CO-OPERATIVE Bank chief Niall Booker said the troubled lender still had “much to do” as its annual losses narrowed but warned of job losses and dozens of branch closures to come this year.
Mr Booker – who has signed a deal to stay at the bank until the end of 2016 – said it was still in the early stages of its turnaround after its near-collapse in 2013.
Pre-tax losses narrowed to £264.2 million from £632.8 million the year before and Mr Booker said it expects to be loss-making for at least two more years.
The bank lost a net 22,000 current account customers through switching – which Mr Booker described as “remarkably small” following the scandals that have engulfed it.
Co-op bank is to close 57 branches this year after it reduced its network by 72 in 2014. Staff numbers fell by 993 to 5,711 last year and Mr Booker said that further job losses were inevitable as costs are cut.
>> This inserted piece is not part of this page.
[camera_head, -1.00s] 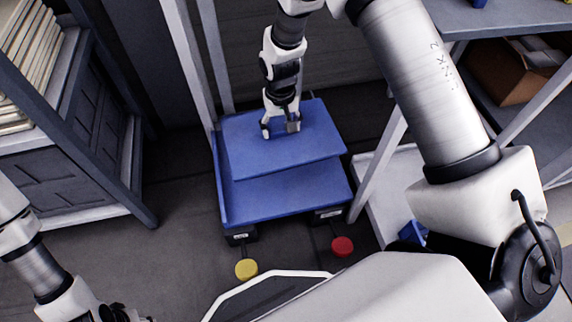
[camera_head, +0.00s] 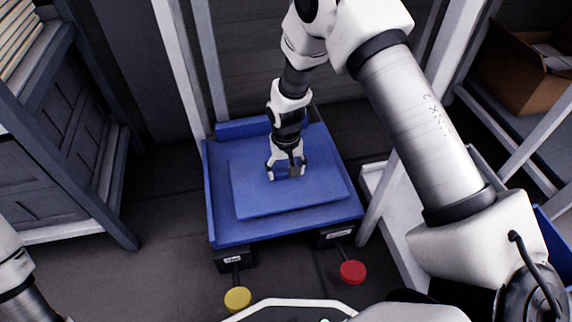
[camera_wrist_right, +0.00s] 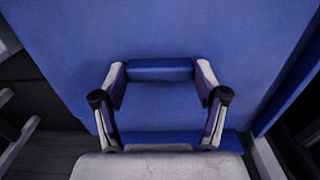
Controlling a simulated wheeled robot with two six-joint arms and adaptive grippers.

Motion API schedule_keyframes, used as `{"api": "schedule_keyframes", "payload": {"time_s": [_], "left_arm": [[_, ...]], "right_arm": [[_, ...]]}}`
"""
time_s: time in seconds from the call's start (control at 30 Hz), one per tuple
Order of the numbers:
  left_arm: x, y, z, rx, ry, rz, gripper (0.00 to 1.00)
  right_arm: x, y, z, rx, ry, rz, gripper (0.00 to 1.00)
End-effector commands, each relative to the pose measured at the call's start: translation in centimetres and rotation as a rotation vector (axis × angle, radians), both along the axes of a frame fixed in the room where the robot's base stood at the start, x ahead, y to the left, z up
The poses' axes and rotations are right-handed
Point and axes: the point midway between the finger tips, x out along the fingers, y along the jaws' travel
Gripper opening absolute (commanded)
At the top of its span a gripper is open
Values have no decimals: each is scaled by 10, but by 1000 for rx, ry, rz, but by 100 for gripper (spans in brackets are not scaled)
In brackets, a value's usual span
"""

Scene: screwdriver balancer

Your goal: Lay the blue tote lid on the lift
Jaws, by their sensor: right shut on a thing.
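The blue tote lid (camera_head: 320,192) is a flat blue panel over the blue platform of the lift (camera_head: 225,232). Seen from above, it lies inside the platform's outline, slightly turned, with platform showing around it. It looks nearly level and very low; I cannot tell if it touches the platform. My right gripper (camera_head: 286,172) points down at the lid's middle and is shut on its handle. In the right wrist view, the fingers (camera_wrist_right: 160,75) stand at both ends of a blue bar over the lid (camera_wrist_right: 150,30). My left gripper is out of view.
A yellow button (camera_head: 238,299) and a red button (camera_head: 352,272) stand in front of the lift. White posts flank the lift. A grey cabinet (camera_head: 60,150) is at the left; a shelf with a cardboard box (camera_head: 515,75) is at the right.

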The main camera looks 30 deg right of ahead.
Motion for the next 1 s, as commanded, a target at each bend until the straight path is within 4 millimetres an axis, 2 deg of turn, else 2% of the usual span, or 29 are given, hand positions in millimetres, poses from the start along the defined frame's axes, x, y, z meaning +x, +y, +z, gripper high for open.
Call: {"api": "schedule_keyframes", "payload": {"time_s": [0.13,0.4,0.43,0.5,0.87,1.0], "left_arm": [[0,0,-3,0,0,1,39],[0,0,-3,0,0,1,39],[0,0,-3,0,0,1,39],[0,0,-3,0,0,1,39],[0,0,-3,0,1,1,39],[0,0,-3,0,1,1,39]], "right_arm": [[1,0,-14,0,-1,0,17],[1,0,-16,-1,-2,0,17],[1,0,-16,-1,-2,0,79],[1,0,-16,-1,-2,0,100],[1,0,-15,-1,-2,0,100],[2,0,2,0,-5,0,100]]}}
The lender had to be rescued in a deal which saw the Co-op’s stake shrink from 100 per cent to 20 per cent as it ceded majority ownership to bondholders including US hedge funds.
Further reputational damage was caused after a drugs scandal involving former chairman Paul Flowers, a former Bradford councillor, and criticism about how the Methodist minister was appointed to the role despite a lack of experience.
Mr Booker said: “The Co-operative Bank is stronger than a year ago and we end the year with a strengthened capital position.
“However, we are in the early stages of the turnaround and there is still much to do." to transform the organisation into a sustainable business. Although the bank is stabilising it is not yet fully docked in the safe harbour.”